A word on Lucene’s PHP port by Zend

Lucene is an open source search engine written in Java. If you have never heard of it prior to now, listen to this: It allows you to create a mini google-like search for anything. That’s right — anything.

But I’ll be a little more specific: Consider you run a news website — or a wiki for that matter. How would you let users search the website? For most programmers, the answer is in implementing a plain-vanilla SQL search over the title and content of the articles. There are a few issues with this approach:

  • The search time can be fairly lengthy
  • Running a LIKE query can still be very inaccurate (a search for ‘manager’ over a field containing ‘manage’ will not be considered a match)
  • There is almost no relevancy relationship in the way the results are ordered

Lucene is a Java package which lets a Java programmer insert documents into an ‘index’, basically the search engine’s data base, and search over that index later on. So it is a true search engine that a Java programmer can use to grab information at incredible speeds: milliseconds in my tests.

The details of Lucene can be found at its Apache incubator Site.

I’ll get to the real point of this post. Considering how useful a tool Lucene would be, you are probably somewhat disappointed that I said it was for Java. After all, many would find something like this most useful if integrated with a server-side language such as PHP.

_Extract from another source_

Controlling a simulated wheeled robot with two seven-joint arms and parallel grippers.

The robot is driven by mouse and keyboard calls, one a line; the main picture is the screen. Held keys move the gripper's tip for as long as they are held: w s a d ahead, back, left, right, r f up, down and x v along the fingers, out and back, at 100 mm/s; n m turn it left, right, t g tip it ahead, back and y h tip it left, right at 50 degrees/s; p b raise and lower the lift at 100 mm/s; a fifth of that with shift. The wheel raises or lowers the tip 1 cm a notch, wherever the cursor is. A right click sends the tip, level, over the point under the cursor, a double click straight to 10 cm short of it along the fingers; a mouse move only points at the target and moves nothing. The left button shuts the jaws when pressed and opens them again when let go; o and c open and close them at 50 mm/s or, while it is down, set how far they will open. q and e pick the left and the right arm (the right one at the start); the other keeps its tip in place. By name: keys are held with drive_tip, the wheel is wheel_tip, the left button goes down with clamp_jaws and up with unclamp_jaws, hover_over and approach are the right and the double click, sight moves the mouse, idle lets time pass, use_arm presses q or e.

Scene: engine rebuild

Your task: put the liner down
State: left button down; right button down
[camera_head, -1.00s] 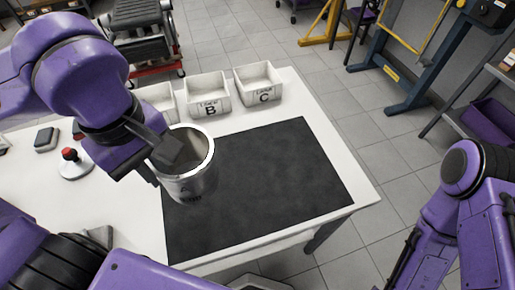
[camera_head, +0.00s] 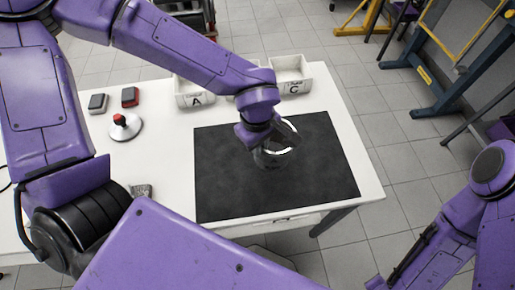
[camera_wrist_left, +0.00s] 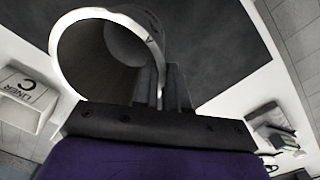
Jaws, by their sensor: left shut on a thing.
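The liner (camera_head: 270,160) is a grey metal cylinder with a bright rim. It is over the middle of the black mat (camera_head: 225,190) in the head view; I cannot tell whether its base touches the mat. My left gripper (camera_head: 284,135) is at the liner's rim, and its arm hides part of the liner. In the left wrist view the liner's open end (camera_wrist_left: 103,60) faces the camera, and the dark fingers (camera_wrist_left: 163,90) are shut on its wall. My right arm is at the right edge; its gripper does not show.
Bin A (camera_head: 196,103) and bin C (camera_head: 292,88) stand along the table's back edge; another bin between them is mostly hidden by my arm. The mat around the liner is clear.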

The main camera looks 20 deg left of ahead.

Zend, a PHP devoted firm most noted for the Zend Framework created a “Search” component as part of its framework, which is a port of Lucene for PHP. Using this port can be extremely useful for implementing search functionality in a web application. There is a single problem standing in the way of creating a true full text search, although, and that is the default search functionality provided in PHP Lucene.

Consider a scenario where we are employers searching for prospective employees on a job search board. In a certain applicant’s resume, he states that he has “Managed a software team with great success, and has great managerial skills.”

Let’s assume this guy’s resume, as well as thousands of other resumes are in a lucene search index. When an employer executes a search on the job board, the job board code than uses the Lucene API to find documents matching the manager’s search terms “sales manager”.

Using the standard functionality of PHP Lucene, our employer would likely never find our mentioned employee. Why? Because the word ‘managed’ and ‘managerial’ is not the word ‘manager’. Even though this document is very relevant to the employer’s search, it will be nowhere within the result set.

Java Lucene has a way to overcome this scenario: the Standard Analyzer. The Standard analyzer is a component that Java Lucene can use to manipulate data when it is going into a search index. So when “Managed a software team with great success, and has great managerial skills” is put in the index, it will be stored as “manag a software team with great success, and has great manag skill.” The standard analyzer performs lower casing and word stemming on the data of a document.

The analyzer is also used on queries. “Sales manager” would become “sal manag”. Now a query of these terms would definitely turn up the employee we just spoke about.

PHP’s Lucene unfortunately does not have this ability yet. My next post will be about my creation of such an analyzer for PHP Lucene.

This entry was posted in PHP Development, Search Engine Development and tagged . Bookmark the permalink. Post a comment or leave a trackback: Trackback URL.
  • Alexander Veremyev

    First of all, thank you for the article about PHP Lucene implementation!

    Just to inform:
    Apache Lucene stemming filter is not used by default and should be turned on manually, but it may give undefined behaviour for wildcard and fuzzy search queries.

    Zend_Search_Lucene also uses analyzers paradigm and custom stemming analyzer may be implemented, but it’s not currently included into Zend_Search_Lucene package. You are welcome to contribute to it! :)

  • http://codefury.net Kenny Katzgrau

    Alexander,

    Thank you for pointing out the implication I made in my post! It is true that the default analyzer in Apache Lucene is not the Standard Analyzer (Off the top of my head, I think it is actually the Whitespace analyzer).

    I am definitely looking forward to contributing the Standard Analyzer (see the next post) and an article to the Zend Developer Zone.

    Thanks again,
    Kenny Katzgrau

  • http://codysnider.com Cody Snider

    Couldn’t the Porter Stemmer be applied here to get the desired result in PHP?

  • Rajasekar Msr

    How to start pear lucene search excel data in php?